The slave interaction can really be thought of as consisting of a number of phases; the first of these is the registration phase. The registration phase is where the slave and master exchange information they need in order to setup the replication channel. Once setup the master will stream replication events to the slave until such time as the connection is lost or the slave disconnects from the master.
The second phase is the catchup phase; this is when a slave connects to a master and request binlog records from a position in the binlog file which is before the current leading edge of the binlog file. The master must stream the binlog event from this point upto the current insert point in the current binlog file. The slave itself sees no difference between these historic binlog events and new binlog events for current database updates, it is a mere convince of implementation to consider this as a separate phase. Indeed this phase may not exist if the slave that connects is already up to date with the master. What makes this phase different from an implementation perspective however is that there is no external trigger to send these events; only the slave registration message. There is also potential for the number and size of messages to send to be massive. In testing several tens or hundreds of gigabytes have been sent during this phase.
The final phase is the steady state phase; the client is at the leading edge of the binlog records and is merely sent new binlog events when database updates occur. In this case the sending of new events is triggered by the arrival of events form the real database master. This is an example of events on one connection, the connection to the master, causing a reaction on one or more other connections, the connections to every up-to-date slave. Once a slave has entered this third phase it is possible for it to go back to the catchup phase if for some reason a particular slave connection is unable to maintain the rate required to match the incoming master arrival rate. Therefore it is normal to see slave connections go between phase 3 and phase 2 for brief periods.

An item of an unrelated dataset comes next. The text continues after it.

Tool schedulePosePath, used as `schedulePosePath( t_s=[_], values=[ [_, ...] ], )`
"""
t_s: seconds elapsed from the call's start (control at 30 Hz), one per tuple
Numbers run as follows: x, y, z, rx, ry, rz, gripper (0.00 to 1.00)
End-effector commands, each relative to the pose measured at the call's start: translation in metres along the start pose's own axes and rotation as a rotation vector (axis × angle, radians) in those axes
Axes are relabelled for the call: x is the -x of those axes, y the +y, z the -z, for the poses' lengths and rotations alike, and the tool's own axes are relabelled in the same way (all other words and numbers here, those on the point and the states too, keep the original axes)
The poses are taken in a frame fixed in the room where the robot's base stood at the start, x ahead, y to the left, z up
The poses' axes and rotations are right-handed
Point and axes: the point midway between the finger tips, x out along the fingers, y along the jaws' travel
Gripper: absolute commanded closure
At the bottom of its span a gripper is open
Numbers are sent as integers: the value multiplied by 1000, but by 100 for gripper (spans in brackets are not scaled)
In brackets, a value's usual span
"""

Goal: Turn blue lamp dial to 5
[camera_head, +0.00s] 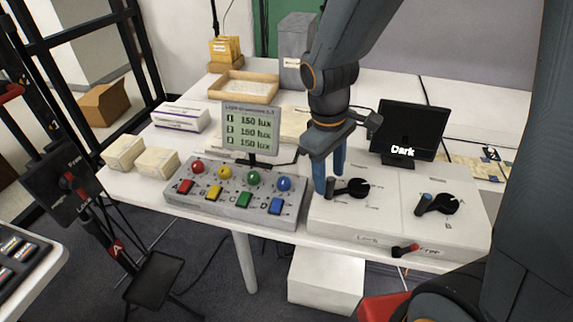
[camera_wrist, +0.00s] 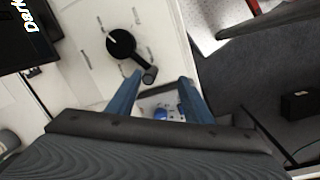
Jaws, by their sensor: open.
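Two black dials sit on a white box: the left dial (camera_head: 357,187) and the right dial (camera_head: 445,204). The right dial's handle, with a blue tip, points left. The left dial's handle also points left, with a dark tip beside my fingers. My gripper (camera_head: 329,177) is open with blue fingers pointing down by that tip, and partly covers the area. In the wrist view, my gripper (camera_wrist: 160,100) has its fingers apart, and the left dial (camera_wrist: 121,43) and its handle tip lie just past them. Contact cannot be told.
A screen reading "Dark" (camera_head: 407,130) stands behind the dials. A panel (camera_head: 235,205) with coloured balls and switches is at left; its display (camera_head: 251,130) shows 150 lux on three lines. Cartons (camera_head: 125,152) lie further left.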

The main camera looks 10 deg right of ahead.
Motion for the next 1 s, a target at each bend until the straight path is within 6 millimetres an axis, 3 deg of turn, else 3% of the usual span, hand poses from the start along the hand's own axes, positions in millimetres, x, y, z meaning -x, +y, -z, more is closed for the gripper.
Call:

The first, registration phase fits vey easily into the MaxScale event driven model; a slave connects to MaxScale and sends requests, in the form of queries. These requests are parsed by a "mini-parser" in the router plugin and the stored response that was obtained when MaxScale registered to the real master server. The router implements a state machine for this slave replication registration progress, with each successful query exchange advancing the state of the slave connection until the state machine reaches the registered state. Upon reaching the registered state with the catchup phase is entered or the steady state phase depending upon the binlog position requested by the slave.
The catchup phase is entered when a slave completes registration but that slave asks for a binlog position and/or file which is before the latest available binlog event which MaxScale holds. MaxScale must send all of the events, starting from the requested position, to the current latest position. These events are streamed by MaxScale to the slave server, with no messages being sent from the slave to MaxScale. The architecture of MaxScale is however that it is event driven, it receives in event and then fully processes that event before returning the executing thread back to the thread pool to process more events.
This model does not fit well with the streaming operation required when an out of date slave connects to MaxScale. The potential exists for the processing thread to read and stream vast amounts of data before it returns to the thread pool. The would mean that the thread would not be available to process other requests and would potentially starve those other requests. However returning to the thread pool sooner is not possible as the slave will not send any further events in order to receive the remainder of the binlog. Some alternate mechanism is required if MaxScale is to support this kind of operation without either using large numbers of threads or suffering starvation issues.
The solution chosen was to add a new mechanism to the descriptor control block (DCB) to allow the definition of low and high water marks for the queues of data waiting to be sent. The router sends binlog events which will create a queue of outstanding write requests in the DCB, when this queue reaches a certain size, the high water mark, the process will terminate and the thread will return to the thread pool. Once the write queue drains to below the low water mark for the DCB a synthetic event is generated for the DCB. This event is used to trigger the router to send more binlog events, up to the point of once again hitting the high water mark for the DCB or until all stored binlog events have been sent.
This approach allows the MaxScale processing model to be satisfied, gives a configurable throttling mechanism to the bandwidth used and also provides a way to limit the amount of memory each slave connection uses to buffer outgoing binlog events.
Steady State Phase
In the steady state phase a slave connection is registered to receive binlog events and currently has the most up-to-date event that MaxScale is aware of. Any new event that arrives from the master must be saved to the MaxScale binlog file and then forwarded to each host that is currently in the steady state phase. This is done by cycling around each server and sending a copy of the event to the server if it is currently up to date. This is done on the thread that receives the event from the master server, since, following the MaxScale event driven rule, there are no other events to trigger this transmission. Whilst this works well with a small number of slaves, as the number of slaves increases the processing time for each incoming binlog records also increases, as this occurs it becomes more likely that a new incoming event arrives before the processing of the previous one completes. This can eventually lead to starvation of the MaxScale thread pool and poor performance. Ideally a mechanism should exist to allow a single record to be sent to multiple slaves using multiple threads. In order to facilitate this a mechanism to allow for worker threads to be evoke from within an event processing thread is required. This is one issue that still needs to be resolved in the current proof of concept that has been developed.
As well as the issue with the lack of a worker thread mechanism within MaxScale there are a few other limitations that need to be overcome with the proof of concept as it stands; It is not possible to connect a slave to MaxScale until after MaxScale has connected to a master server. This limitation exists as until MaxScale can connect to a master it does not have the responses it needs to respond to the registration queries that the slave makes to MaxScale. MaxScale only supports slaves of the same version as the master to which it attaches. There is no provision for converting the binlog events and protocol between MySQL versions. Only MySQL 5.6 has been tested currently with the proof of concept.